I don’t think there are any words the can properly stress how unbelievable this picture is in that it is hard to pin down and tough to take seriously. The music switches between so many styles, from creepy 1980s synth to broadway opera to classic musical set-pieces. There are even a few moments in the picture’s dreamy ballet sequences that have an unease I can recall from childhood viewings of Return to Oz. Look, I’m not saying kids are going to have nightmares over such a film as Cats but I’m not saying it’s impossible for them. Or an adult, for that matter.
The film becomes such an indecipherable dose of musical mashing with off-putting visuals that there comes a moment where the audience breaks. I could feel it in the crowd. Something within us just snapped and we started laughing. Hard. I can’t pin this on any key moment, be it James Corden predictable role or Rebel Wilson doing her clumsy routine, but something pushed me over the edge. Perhaps it’s because the film never settles on anything; not on a musical style, staging, character, story arc, or even cohesive rules of the Jellices. So much of this just doesn’t make sense. And I’m kinda glad it doesn’t, never compromising on its weirdness and only piling on the odd to absurd degrees. Rather than beg for it to cease, I reached a point where I just started encouraging it, if only to see how much higher it could go in its craziness.
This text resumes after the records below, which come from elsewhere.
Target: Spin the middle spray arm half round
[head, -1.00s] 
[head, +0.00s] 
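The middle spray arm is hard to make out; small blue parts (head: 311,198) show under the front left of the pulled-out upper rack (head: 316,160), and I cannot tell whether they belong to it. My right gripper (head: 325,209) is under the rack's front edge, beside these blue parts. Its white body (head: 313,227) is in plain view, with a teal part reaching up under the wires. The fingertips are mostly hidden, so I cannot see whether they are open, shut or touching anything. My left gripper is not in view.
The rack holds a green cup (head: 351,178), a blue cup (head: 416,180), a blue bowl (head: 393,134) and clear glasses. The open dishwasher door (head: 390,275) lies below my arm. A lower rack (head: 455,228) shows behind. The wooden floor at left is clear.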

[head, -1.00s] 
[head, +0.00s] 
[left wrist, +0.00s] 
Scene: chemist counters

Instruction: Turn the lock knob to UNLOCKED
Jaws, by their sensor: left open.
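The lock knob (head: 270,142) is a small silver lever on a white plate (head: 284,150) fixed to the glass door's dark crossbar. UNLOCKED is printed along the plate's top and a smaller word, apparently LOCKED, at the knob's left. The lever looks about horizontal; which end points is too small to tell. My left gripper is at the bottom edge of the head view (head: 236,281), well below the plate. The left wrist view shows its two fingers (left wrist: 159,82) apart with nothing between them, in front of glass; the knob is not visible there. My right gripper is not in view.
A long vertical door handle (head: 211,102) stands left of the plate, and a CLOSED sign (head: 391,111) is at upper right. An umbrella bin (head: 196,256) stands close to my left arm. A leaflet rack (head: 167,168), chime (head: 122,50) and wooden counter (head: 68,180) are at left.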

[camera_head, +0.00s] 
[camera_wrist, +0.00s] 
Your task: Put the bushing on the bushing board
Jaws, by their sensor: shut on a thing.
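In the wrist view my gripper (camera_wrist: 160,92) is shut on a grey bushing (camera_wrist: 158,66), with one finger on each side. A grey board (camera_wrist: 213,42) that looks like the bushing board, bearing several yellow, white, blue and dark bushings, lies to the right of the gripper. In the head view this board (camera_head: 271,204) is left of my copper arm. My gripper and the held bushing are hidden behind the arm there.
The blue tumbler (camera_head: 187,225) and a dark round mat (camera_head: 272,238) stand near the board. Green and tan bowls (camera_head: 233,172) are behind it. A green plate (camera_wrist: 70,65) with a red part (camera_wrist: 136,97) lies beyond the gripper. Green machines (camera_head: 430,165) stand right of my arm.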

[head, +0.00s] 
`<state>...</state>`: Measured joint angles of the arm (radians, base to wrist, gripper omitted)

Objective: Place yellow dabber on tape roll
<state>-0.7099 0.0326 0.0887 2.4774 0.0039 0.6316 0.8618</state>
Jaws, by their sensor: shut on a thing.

Cats has such a weird whimsy that it’s intoxicating trash. It boasts a strong list of A-listers, features some elaborate special effects, and has highly coordinated dance numbers. And of it is in service of creating one of the most trippy pieces of nonsense that is so silly and ridiculous there’s an admirability in its earnestness. Will kids dig it? Possibly; the music is catchy enough, the actors delivering the goofy lines as best they can, and the dancing looks stellar here and there. But for adults? Hard to say. It depends on how much you enjoy losing your mind or have a fervent desire for a fever dream. Just don’t take while sick; you may believe you only witnessed a mental swirling of Zoobilee Zoo and a British ensemble drama.